Humiliation In An Iraqi Jail

  • Abu Ghraib Prison is, even by Iraq's perversely high standards, a place with a barbarous history. During Saddam Hussein's cruel regime, torture, humiliation and random murder were standard fare within its walls. That was all supposed to have changed when coalition forces took over last year and began filling the jail with captives from the motley Iraqi resistance. But it seems that echoes of those unsavory traditions have persisted.

    In February the U.S. Army suspended 17 guards at the prison. It became clear why last week, when pictures taken at the jail by the guards themselves were obtained and broadcast by CBS News. Image after image showed that soldiers at the prison had made sport of abusing and humiliating their wards. In one photo, two grinning guards give the thumbs-up as they stand before Iraqis who have been stripped naked and forced into a sexually suggestive dogpile. Another shows a prisoner forced to stand on a box, connected to electric wires and told, according to CBS, that he would be electrocuted if he fell off his perch. In Britain, a separate set of graphic pictures was published in London's Daily Mirror, which appeared to show, among other things, an Iraqi prisoner being beaten and urinated upon by his British army captors. The scenes drew horror and condemnation in a country in which the military usually prides itself on its crisp professionalism. "We went to Iraq to get rid of that type of thing," said Prime Minister Tony Blair, "not to do it."

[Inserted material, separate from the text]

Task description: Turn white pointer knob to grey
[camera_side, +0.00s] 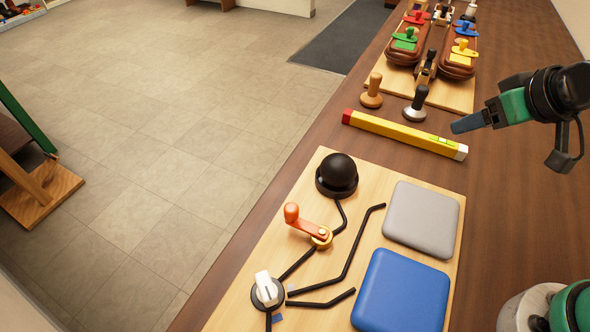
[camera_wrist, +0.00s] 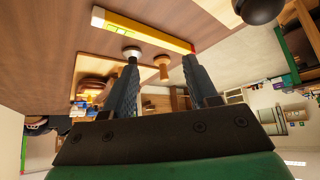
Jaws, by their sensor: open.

    The scenes of coalition soldiers physically abusing Iraqi prisoners fueled Arab rage and became, fairly or not, symbols of the much-resented U.S. occupation of Iraq. President Bush expressed a "deep disgust" with the crimes and vowed that those responsible would be brought to justice. Six soldiers face courts-martial over the affair, and the officer in charge of the prison, Brigadier General Janis Karpinski, has been suspended. Attorneys for the accused say their clients were only following orders to soften up the prisoners for interrogation and that the guards are being made scapegoats. Major General Geoffrey Miller, the former head of operations at the detention facility in Guantanamo Bay, Cuba, is now running the prison.